Articolo di Fiorenzo Festi, Professore ordinario di diritto privato –

L’astensione dal voto nelle elezioni politiche: violazione di un dovere o espressione di libertà?


1.- L’art. 48 Cost. e le relative leggi ordinarie.

L’art. 48, comma II, 2° inciso, Cost. qualifica il voto alle elezioni come un «dovere civico».

Ci si può domandare come l’aggettivo “civico” impatti sul dovere, se lo rafforzi oppure se sia diretto, per così dire, ad “ammorbidire” il dovere stesso.

La soluzione preferibile sembra essere la seconda, se si considera che la locuzione rappresenta il frutto di un compromesso tra le sinistre, per le quali il voto avrebbe dovuto rappresentare un mero obbligo morale, e le destre nonché la democrazia cristiana, che sostenevano la giuridica doverosità del voto.

Il d.P.R. 30 marzo 1957, n. 361, ricalcava, all’art. 4, il disposto costituzionale, ribadendo la qualificazione del voto come «dovere civico», e stabiliva, con l’art. 115, una sanzione, in linea con il tipo di dovere, anch’essa, per così dire, “morbida”.

Secondo l’art. 115, l’elettore che non avesse esercitato il diritto di voto doveva comunicare la propria giustificazione al sindaco; quest’ultimo, valutati i motivi che avevano impedito l’esercizio del voto, doveva procedere alla compilazione dell’elenco degli astenuti; l’elenco degli astenuti senza giustificato motivo doveva poi essere esposto per la durata di un mese nell’albo comunale; infine, la menzione “non ha votato” doveva essere riportata nel certificato di buona condotta per cinque anni.

Successivamente, l’art. 1, legge 4 agosto 1993, n. 277, ha modificato l’art. 4 eliminando la qualificazione del voto come dovere, mentre l’art. 3, d.lgs. 20 dicembre 1993, n. 534, ha abrogato l’art. 115.

2.- La situazione normativa attuale.

Quindi, attualmente, il precetto costituzionale risulta privo di qualsiasi sanzione, la sua inosservanza non determina alcuna conseguenza in capo ai trasgressori.

Dal punto di vista della teoria generale, ci si può domandare se si sia in presenza di una violazione della Costituzione da parte del Parlamento, ancor più grave rispetto agli altri casi di mancata attuazione del dettato costituzionale, perché, in questo caso, si è passati attraverso un’iniziale esecuzione.

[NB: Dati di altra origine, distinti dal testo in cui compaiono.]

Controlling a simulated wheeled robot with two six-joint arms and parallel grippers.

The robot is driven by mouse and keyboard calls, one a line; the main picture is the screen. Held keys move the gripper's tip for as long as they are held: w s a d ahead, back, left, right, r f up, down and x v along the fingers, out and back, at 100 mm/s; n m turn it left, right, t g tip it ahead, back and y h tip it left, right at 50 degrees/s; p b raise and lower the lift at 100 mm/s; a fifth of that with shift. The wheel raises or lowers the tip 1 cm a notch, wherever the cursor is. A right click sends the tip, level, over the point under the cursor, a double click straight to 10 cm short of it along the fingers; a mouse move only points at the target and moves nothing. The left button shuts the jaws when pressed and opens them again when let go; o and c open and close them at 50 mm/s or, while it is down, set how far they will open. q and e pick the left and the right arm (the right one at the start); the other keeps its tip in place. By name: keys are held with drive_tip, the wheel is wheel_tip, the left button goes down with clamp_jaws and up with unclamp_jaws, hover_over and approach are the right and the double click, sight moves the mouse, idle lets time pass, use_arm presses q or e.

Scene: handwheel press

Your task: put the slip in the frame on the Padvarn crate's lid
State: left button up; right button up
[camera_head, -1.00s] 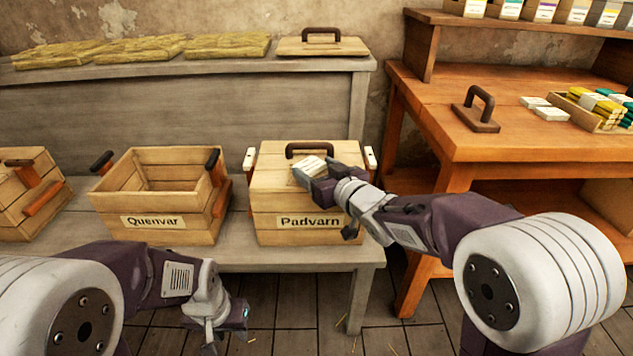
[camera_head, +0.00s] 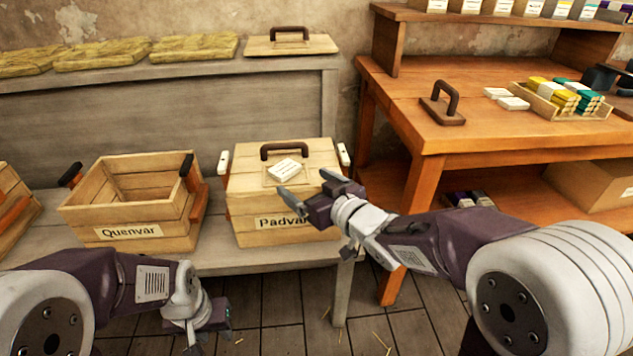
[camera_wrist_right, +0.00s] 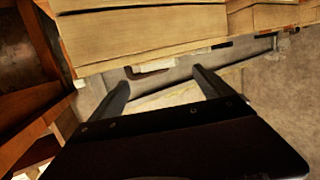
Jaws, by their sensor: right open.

Oppure ci si può chiedere se l’opzione del legislatore ordinario sia corretta, sull’assunto che, effettivamente, la qualificazione come “dovere civico” sia solo l’affermazione pleonastica di un mero obbligo morale.

Quanto alle motivazioni dell’abrogazione, si può ipotizzare che essa sia frutto della pragmatica constatazione che la formazione dell’elenco degli astenuti senza giustificato motivo e la sanzione della menzione “non ha votato” fossero di scarsa efficacia e per lo più disapplicate. O forse frutto dell’osservazione, anch’essa pratica, che, anche obbligando a votare, considerato che il voto è segreto (art. 48, comma I, 1° inciso, Cost.), non si può comunque impedire il deposito di una scheda bianca o di una scheda annullata: nella sostanza, la sanzione era solo diretta a indurre l’elettore a “non andare al mare”1 e a recarsi alle urne.

3.- Ragioni e rischi dell’astensionismo.

Secondo politici e politologi, l’astensionismo, inteso sia come mancata partecipazione al voto, sia come inserimento nell’urna di scheda bianca o volontariamente invalidata, rappresenta un fenomeno negativo per la democrazia.

Si può dubitare che dietro i ripetuti inviti degli esponenti politici ad andare a votare ci sia la preoccupazione per il funzionamento della democrazia, quanto, piuttosto, l’idea di convincere tutti i propri simpatizzanti a superare la pigrizia e a recarsi ai seggi.

Dal punto di vista politologico, si suole osservare che una bassa affluenza di votanti rappresenta un pericolo e che, se tale affluenza dovesse scendere sotto il cinquanta per cento più uno degli aventi diritto al voto, la democrazia fallirebbe, in quanto la votazione non sarebbe espressione della maggioranza del popolo.

Effettivamente, può darsi che la mancata partecipazione al voto sia motivata dal rifiuto dell’attuale assetto politico: persone che vorrebbero instaurare in Italia comunismo, fascismo, anarchia o anche che auspicano la restaurazione della monarchia (vietata dall’art. 139 Cost.).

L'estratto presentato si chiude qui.